*Exercise objective*. Output the material beneath this task exactly, images excluded.

*Data segment*.
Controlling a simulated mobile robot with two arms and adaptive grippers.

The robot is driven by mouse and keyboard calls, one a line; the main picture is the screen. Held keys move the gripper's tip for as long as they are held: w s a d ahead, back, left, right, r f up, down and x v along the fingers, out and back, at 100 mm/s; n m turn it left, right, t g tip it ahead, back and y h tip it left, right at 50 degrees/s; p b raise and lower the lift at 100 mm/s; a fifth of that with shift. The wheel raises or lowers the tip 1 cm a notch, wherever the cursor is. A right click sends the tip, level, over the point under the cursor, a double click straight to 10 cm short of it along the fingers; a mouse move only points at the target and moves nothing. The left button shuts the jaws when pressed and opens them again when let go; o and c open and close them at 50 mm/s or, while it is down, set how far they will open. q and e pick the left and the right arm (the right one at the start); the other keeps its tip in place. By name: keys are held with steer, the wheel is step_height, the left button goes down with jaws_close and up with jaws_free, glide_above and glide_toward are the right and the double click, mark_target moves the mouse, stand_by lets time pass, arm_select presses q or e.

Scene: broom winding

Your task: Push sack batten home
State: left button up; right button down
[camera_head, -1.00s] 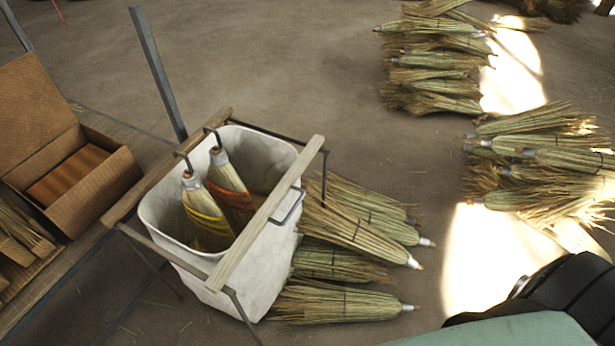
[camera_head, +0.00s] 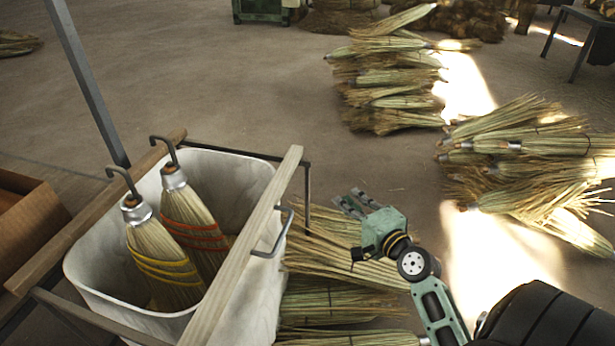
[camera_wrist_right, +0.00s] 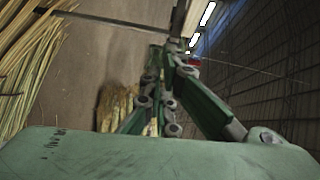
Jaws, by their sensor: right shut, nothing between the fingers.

*The answer*.
Controlling a simulated mobile robot with two arms and adaptive grippers.

The robot is driven by mouse and keyboard calls, one a line; the main picture is the screen. Held keys move the gripper's tip for as long as they are held: w s a d ahead, back, left, right, r f up, down and x v along the fingers, out and back, at 100 mm/s; n m turn it left, right, t g tip it ahead, back and y h tip it left, right at 50 degrees/s; p b raise and lower the lift at 100 mm/s; a fifth of that with shift. The wheel raises or lowers the tip 1 cm a notch, wherever the cursor is. A right click sends the tip, level, over the point under the cursor, a double click straight to 10 cm short of it along the fingers; a mouse move only points at the target and moves nothing. The left button shuts the jaws when pressed and opens them again when let go; o and c open and close them at 50 mm/s or, while it is down, set how far they will open. q and e pick the left and the right arm (the right one at the start); the other keeps its tip in place. By name: keys are held with steer, the wheel is step_height, the left button goes down with jaws_close and up with jaws_free, glide_above and glide_toward are the right and the double click, mark_target moves the mouse, stand_by lets time pass, arm_select presses q or e.

Scene: broom winding

Your task: Push sack batten home
State: left button up; right button down
[camera_head, -1.00s] 
[camera_head, +0.00s] 
[camera_wrist_right, +0.00s] 
Jaws, by their sensor: right shut, nothing between the fingers.

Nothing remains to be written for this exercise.